(Work required)
Narrow the data below down to the lines containing "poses".

--- Start Dataset extract ---

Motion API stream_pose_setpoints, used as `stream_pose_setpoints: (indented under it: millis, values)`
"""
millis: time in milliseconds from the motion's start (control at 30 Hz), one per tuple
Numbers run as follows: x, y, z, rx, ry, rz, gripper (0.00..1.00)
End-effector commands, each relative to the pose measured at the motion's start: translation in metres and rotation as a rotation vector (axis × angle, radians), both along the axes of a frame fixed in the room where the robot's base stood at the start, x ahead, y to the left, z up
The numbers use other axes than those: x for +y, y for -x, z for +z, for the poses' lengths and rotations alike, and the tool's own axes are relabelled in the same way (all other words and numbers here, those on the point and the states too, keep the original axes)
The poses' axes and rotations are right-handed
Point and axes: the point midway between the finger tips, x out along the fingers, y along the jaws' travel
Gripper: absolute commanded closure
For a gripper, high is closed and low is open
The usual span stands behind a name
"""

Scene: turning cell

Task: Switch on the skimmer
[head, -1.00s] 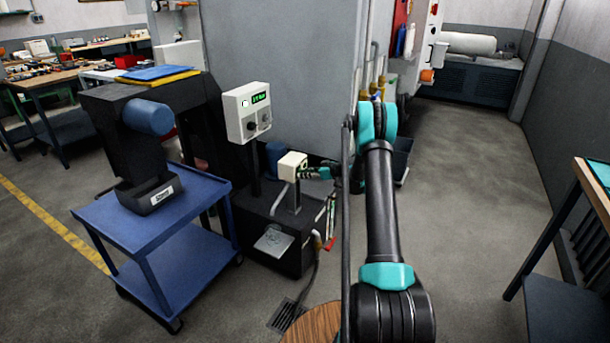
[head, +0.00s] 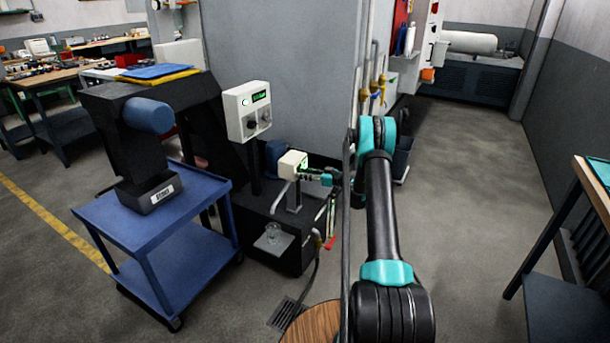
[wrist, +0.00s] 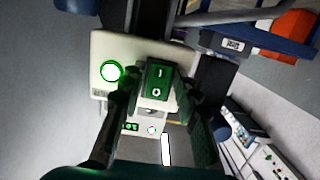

--- End Dataset extract ---

(Written answer)
The numbers use other axes than those: x for +y, y for -x, z for +z, for the poses' lengths and rotations alike, and the tool's own axes are relabelled in the same way (all other words and numbers here, those on the point and the states too, keep the original axes)
The poses' axes and rotations are right-handed

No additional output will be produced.